Me decía a mí misma que lo mío era normal. Seguro que a todas las mujeres que querían quedarse embarazadas les pasaba lo mismo, decidí. («Ambivalente» era la palabra que usaba, huyendo de una descripción mucho más precisa: «totalmente aterrorizada».) Quería convencerme de que lo que me pasaba era típico pese a las abundantes pruebas en contra; como la amiga con la que me había encontrado la semana anterior, que se había quedado embarazada por primera vez después de dejarse una fortuna en tratamientos de fertilidad durante dos años. Estaba entusiasmada.
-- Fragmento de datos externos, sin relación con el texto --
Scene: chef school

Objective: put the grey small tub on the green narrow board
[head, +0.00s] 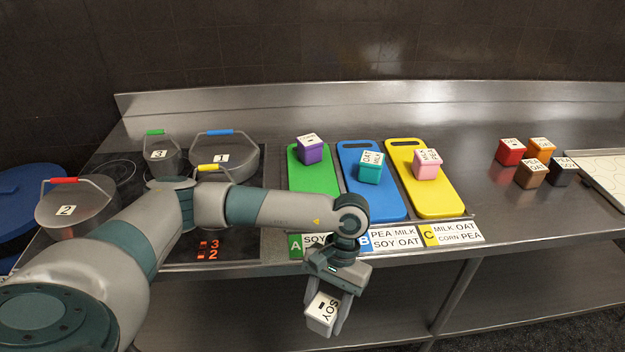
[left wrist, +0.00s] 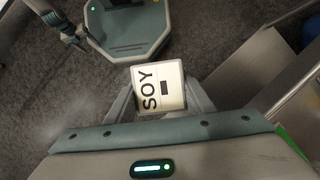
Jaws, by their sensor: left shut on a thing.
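The grey small tub (head: 321,313), with a white lid marked SOY, is held between the fingers of my left gripper (head: 328,306). The gripper is shut on it, in front of and below the counter's front edge. In the left wrist view the tub's lid (left wrist: 158,88) shows between the fingers. The green narrow board (head: 322,184) lies on the counter, with a purple tub (head: 312,152) at its far end. The near part of the board is bare. My right gripper is not in view.
A blue board (head: 384,205) with a teal tub (head: 370,170) and a yellow board (head: 438,202) with a pink tub (head: 427,165) lie to the right. Lidded pots stand on the hob at left. Several tubs, one red (head: 510,152), stand farther right. Label cards line the front edge.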

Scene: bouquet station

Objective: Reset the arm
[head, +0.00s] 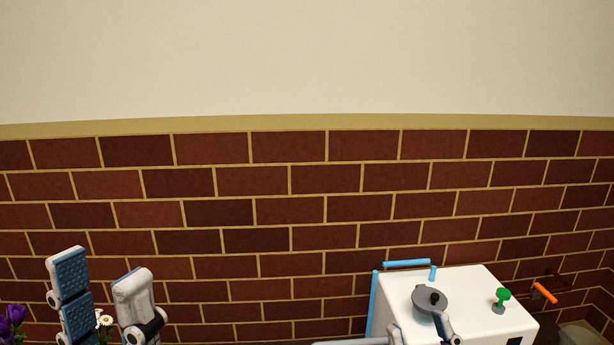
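My left gripper (104,284) stands at the bottom left of the head view, fingers pointing up. Its two fingers are well apart, with a blue ribbed pad showing on the left one. Nothing is held between the fingertips. At the bottom edge right of the middle, light grey and dark parts (393,336) show in front of the white box; they may belong to my right gripper, but its fingers cannot be made out. Most of both arms is out of the frame.
A white box (468,293) with blue edging stands at the lower right. On it are a grey disc with a black knob (430,300) and a green knob (502,295). Purple flowers (12,318) and white flowers (104,320) are near my left gripper. A brick wall (290,210) stands behind.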

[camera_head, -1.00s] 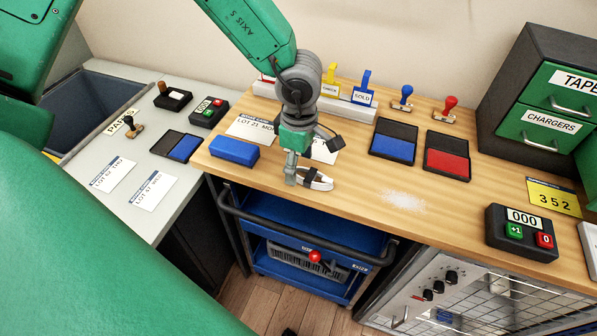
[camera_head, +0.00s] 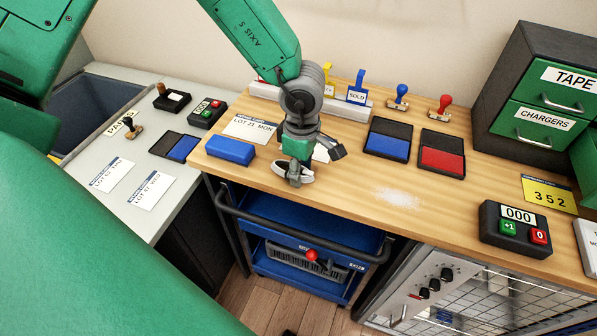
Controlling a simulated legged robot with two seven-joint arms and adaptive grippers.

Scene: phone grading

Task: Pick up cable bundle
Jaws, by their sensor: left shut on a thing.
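The cable bundle (camera_head: 279,168) is white with a dark band and is at the front part of the wooden counter (camera_head: 340,194). My left gripper (camera_head: 293,178) is over it, pointing down, and is shut on it. The fingers hide much of the bundle, and I cannot tell whether it still touches the wood. My right gripper is not in view.
A blue block (camera_head: 231,150) lies left of my gripper. Blue (camera_head: 388,146) and red (camera_head: 442,160) ink pads lie to the right. A counter box (camera_head: 515,229) stands further right. A blue cart (camera_head: 305,230) is below the front edge.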

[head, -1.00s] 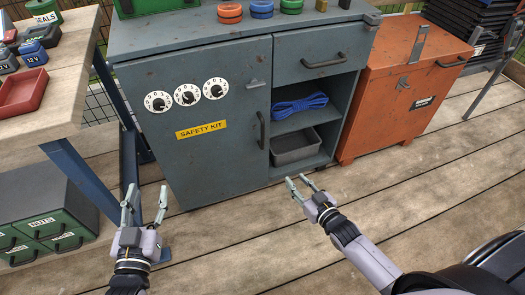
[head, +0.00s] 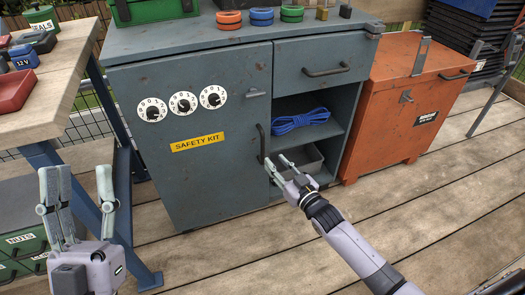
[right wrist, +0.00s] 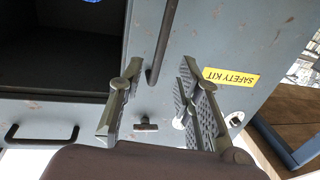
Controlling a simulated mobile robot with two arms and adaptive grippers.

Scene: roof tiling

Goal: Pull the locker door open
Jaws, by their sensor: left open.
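The grey-blue locker (head: 322,92) has its left door (head: 200,175), marked with a yellow SAFETY KIT label (head: 197,142), shut. The door's black upright bar handle (head: 261,143) is near its right edge. My right gripper (head: 277,162) is open beside the handle's lower end. In the right wrist view the handle (right wrist: 164,40) runs between the spread fingers of the right gripper (right wrist: 157,85); I cannot tell whether they touch it. My left gripper (head: 76,178) is open and empty, at the lower left before the workbench leg.
The locker's open shelves hold a blue rope (head: 300,121) and a grey bin (head: 305,160). An orange chest (head: 385,125) stands to the right. A wooden workbench (head: 60,110) with a blue leg stands at the left. The plank floor before the door is free.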

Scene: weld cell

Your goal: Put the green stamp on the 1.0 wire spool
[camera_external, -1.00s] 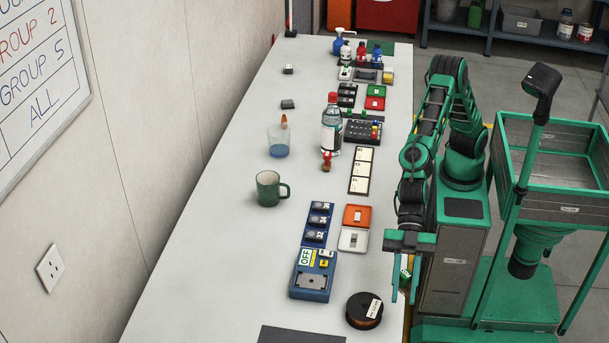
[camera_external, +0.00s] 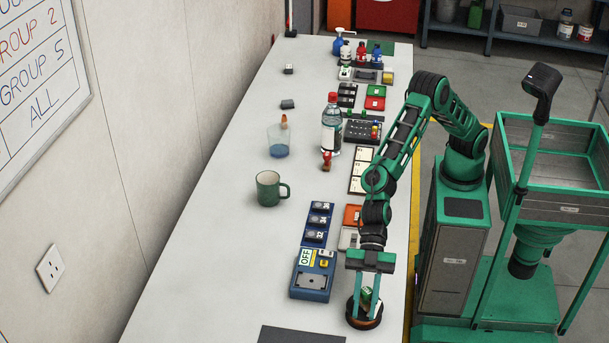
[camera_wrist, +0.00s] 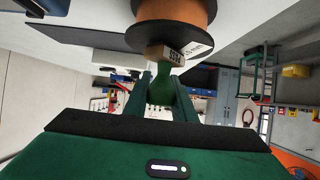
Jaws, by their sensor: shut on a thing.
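The wire spool (camera_external: 353,317), dark-flanged with orange-brown wire, lies flat near the table's front right edge. In the wrist view the spool (camera_wrist: 175,10) is at the top, with a white label on its flange. My gripper (camera_external: 368,297) points down over the spool, shut on the green stamp (camera_external: 366,293). In the wrist view the green handle (camera_wrist: 160,88) is between the fingers, and its pale block end with dark lettering is against or just above the flange, beside the label. I cannot tell whether it touches.
A blue device marked OFF (camera_external: 311,281) stands close left of the spool. A dark mat (camera_external: 300,335) lies in front. The orange pad (camera_external: 352,214) and a white tile are partly behind my arm. A green mug (camera_external: 268,190) stands farther back left, with clear table around it.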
Había querido ser madre toda su vida, me dijo.
Y me confesó que llevaba años comprando ropa de bebé a escondidas y metiéndola debajo de la cama para que no la viera su marido. Vi la alegría en su rostro y la reconocí. Era exactamente la misma alegría que había iluminado mi rostro la primavera pasada, el día en que descubrí que la revista para la que trabajaba me iba a mandar a Nueva Zelanda para escribir un reportaje sobre el calamar gigante.
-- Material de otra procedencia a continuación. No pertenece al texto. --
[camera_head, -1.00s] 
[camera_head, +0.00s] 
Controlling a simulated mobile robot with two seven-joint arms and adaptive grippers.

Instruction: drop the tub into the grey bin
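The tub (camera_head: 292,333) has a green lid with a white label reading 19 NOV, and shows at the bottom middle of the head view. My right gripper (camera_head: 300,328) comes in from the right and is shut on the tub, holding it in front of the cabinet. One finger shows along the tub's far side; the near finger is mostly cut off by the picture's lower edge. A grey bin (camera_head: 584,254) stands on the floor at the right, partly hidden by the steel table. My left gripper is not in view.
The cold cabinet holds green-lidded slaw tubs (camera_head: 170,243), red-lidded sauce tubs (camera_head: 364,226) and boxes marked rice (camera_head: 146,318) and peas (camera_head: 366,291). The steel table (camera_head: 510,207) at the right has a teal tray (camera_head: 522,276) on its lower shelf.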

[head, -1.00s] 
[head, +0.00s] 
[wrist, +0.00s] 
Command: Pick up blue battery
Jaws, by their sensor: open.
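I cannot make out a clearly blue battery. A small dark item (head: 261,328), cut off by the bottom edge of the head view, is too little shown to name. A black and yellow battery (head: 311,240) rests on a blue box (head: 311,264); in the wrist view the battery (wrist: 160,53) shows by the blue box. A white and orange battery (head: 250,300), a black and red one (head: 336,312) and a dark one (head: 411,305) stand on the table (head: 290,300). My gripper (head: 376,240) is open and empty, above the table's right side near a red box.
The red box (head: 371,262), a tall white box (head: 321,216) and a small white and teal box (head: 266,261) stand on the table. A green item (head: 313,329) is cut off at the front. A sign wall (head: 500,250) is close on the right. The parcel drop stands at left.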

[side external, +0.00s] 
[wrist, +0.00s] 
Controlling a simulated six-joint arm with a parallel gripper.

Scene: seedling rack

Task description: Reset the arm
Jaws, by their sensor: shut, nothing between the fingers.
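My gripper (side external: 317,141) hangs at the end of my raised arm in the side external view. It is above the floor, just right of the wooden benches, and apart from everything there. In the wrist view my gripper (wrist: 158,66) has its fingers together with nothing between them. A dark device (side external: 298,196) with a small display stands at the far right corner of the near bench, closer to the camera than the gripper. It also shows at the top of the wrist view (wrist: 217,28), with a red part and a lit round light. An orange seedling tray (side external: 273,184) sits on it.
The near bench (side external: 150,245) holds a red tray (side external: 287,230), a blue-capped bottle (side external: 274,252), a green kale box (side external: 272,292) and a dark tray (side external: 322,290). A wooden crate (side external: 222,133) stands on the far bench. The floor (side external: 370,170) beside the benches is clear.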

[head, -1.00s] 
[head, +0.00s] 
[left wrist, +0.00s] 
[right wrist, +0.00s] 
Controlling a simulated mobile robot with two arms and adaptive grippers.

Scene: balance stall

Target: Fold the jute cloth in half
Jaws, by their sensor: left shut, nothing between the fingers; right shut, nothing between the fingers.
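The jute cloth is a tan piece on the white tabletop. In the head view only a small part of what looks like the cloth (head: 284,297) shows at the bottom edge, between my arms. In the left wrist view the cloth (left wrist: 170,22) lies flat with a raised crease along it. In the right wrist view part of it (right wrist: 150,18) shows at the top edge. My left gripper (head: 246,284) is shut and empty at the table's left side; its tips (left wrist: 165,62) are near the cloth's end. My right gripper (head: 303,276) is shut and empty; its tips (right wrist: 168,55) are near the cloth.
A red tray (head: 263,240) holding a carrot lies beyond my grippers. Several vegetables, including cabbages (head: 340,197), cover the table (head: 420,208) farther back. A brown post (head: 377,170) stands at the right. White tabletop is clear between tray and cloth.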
Y pensé: «Mientras tener un hijo no me haga tan feliz como irme a Nueva Zelanda a investigar el calamar gigante, no puedo tener un hijo».
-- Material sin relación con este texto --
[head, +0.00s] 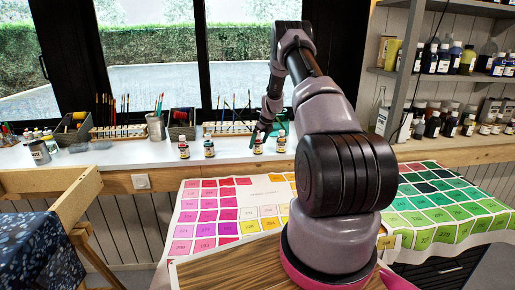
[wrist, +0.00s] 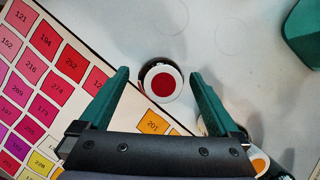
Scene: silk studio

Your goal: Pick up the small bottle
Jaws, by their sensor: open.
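A small bottle (wrist: 162,82) with a white cap and a red disc on top shows from above in the wrist view, on the pale counter. My gripper (wrist: 159,73) is open, its two green fingers on either side of the bottle, with gaps visible on both sides. In the head view, my gripper (head: 262,134) is over the counter, just above a small bottle (head: 258,146) with a red-orange label. I cannot tell how far the fingertips reach down beside it.
Another small bottle (head: 281,142) stands close to the right. Two more bottles (head: 184,148) (head: 209,147) stand to the left. A colour chart (wrist: 45,90) lies beside the bottle. A teal object (wrist: 305,32) is at the wrist view's upper right. Brushes (head: 115,112) stand behind.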

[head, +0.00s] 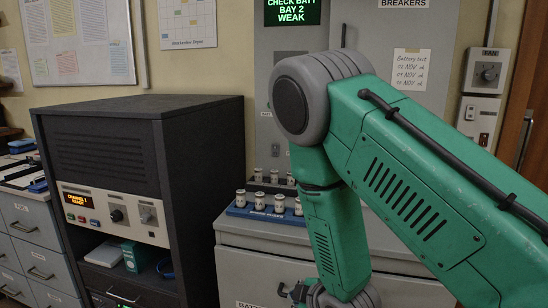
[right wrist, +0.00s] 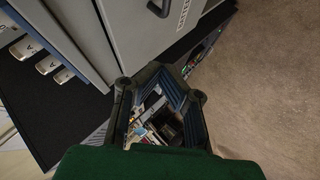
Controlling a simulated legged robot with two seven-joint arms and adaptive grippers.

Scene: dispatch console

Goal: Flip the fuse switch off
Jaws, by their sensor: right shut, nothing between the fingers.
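No switch that I can surely name as the fuse switch shows. A grey wall cabinet (head: 284,66) with a breakers label (head: 404,3) stands behind my right arm, which hides much of it. A small white switch plate (head: 478,119) is on the wall at the right, under the fan control (head: 488,73). My right gripper (right wrist: 158,72) is shut and empty in the right wrist view, above a grey drawer front and the floor. In the head view only part of it shows at the bottom edge. My left gripper is not in view.
A black equipment rack (head: 145,130) stands at the left. Small white-topped cylinders stand in a blue tray (head: 262,214) on a grey cabinet (head: 240,262). A screen (head: 292,12) reads "CHECK BATT BAY 2 WEAK". Bare carpet (right wrist: 265,80) lies at the right in the wrist view.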

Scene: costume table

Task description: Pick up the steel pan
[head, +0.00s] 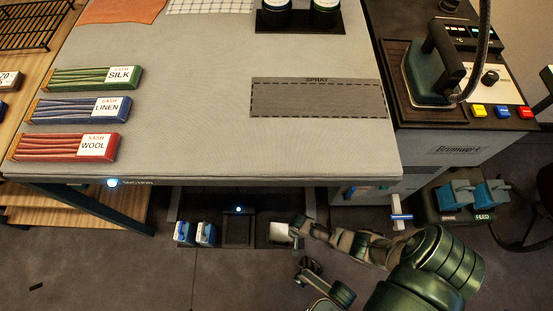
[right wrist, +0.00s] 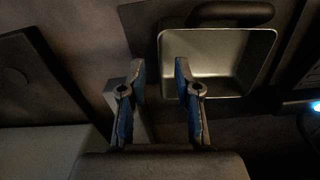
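The steel pan (right wrist: 235,60) is a pale, square-cornered metal tray with a dark handle (right wrist: 235,14) along one side in the right wrist view. In the head view the pan (head: 279,232) is a small pale shape below the table's front edge. My right gripper (right wrist: 159,68) is open, with nothing between its fingers that I can see held. Its right fingertip overlaps the pan's left part and its left fingertip lies outside the pan's left edge. I cannot tell whether they touch. In the head view the right gripper (head: 297,226) is just right of the pan.
The grey padded table (head: 200,120) overhangs the low area. Open floor (head: 220,280) lies in front.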

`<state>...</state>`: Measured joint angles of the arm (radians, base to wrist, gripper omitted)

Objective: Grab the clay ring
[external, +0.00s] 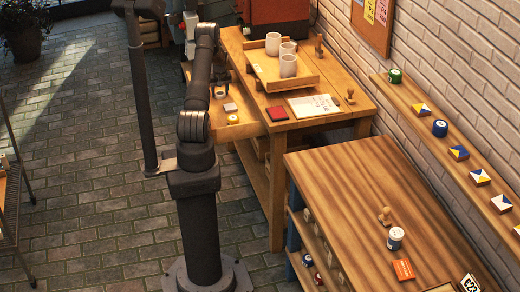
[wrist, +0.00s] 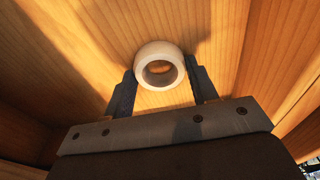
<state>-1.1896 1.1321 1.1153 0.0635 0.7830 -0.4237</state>
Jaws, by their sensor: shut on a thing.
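The clay ring (wrist: 158,49) is a pale, thick-walled ring against a wooden surface in the wrist view. My gripper (wrist: 162,75) has its two dark fingers on either side of the ring, shut on it. The ring's open hole faces the camera, and wood shows through it. In the external view, my gripper (external: 219,80) is low by the left side of the wooden workbench (external: 340,115).
A wooden tray (external: 302,82) with pale cups (external: 288,66) stands on the workbench, beside a red pad (external: 277,114) and a paper (external: 314,105). A yellow-and-white round item (external: 233,119) lies on the lower ledge. A brown table (external: 340,180) stands in front.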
Ya no quiero estar casada.
De día lograba no pensar en ello, pero de noche me obsesionaba. Menuda catástrofe. ¿Cómo podía ser tan imbécil y tan jeta de haberme involucrado hasta ese punto en mi matrimonio para acabar separándome? Si sólo hacía un año que habíamos comprado la casa. ¿O es que no me había gustado irme a una casa tan bonita? ¿O es que no era yo la primera a la que le encantaba? Entonces, ¿por qué la recorría medio sonámbula todas las noches, aullando como Medea? ¿O es que no estaba orgullosa de todo lo que habíamos acumulado, de la magnífica casa del valle del Hudson, del apartamento en Manhattan, de las ocho líneas de teléfono, de los amigos, los picnics y las fiestas, de pasar los fines de semana paseando por los pasillos de nuestra tienda de lujo preferida comprando el enésimo electrodoméstico a crédito? Si yo había participado activamente, segundo a segundo, en la construcción de nuestra vida, ¿por qué me daba la sensación de que el tema no tenía nada que ver conmigo? ¿Por qué me abrumaba tanto la responsabilidad? ¿Y por qué estaba harta de ser la que más dinero ganaba y la coordinadora social y la que paseaba al perro y la esposa y la futura madre y —a ratos, en momentos robados— la escritora...?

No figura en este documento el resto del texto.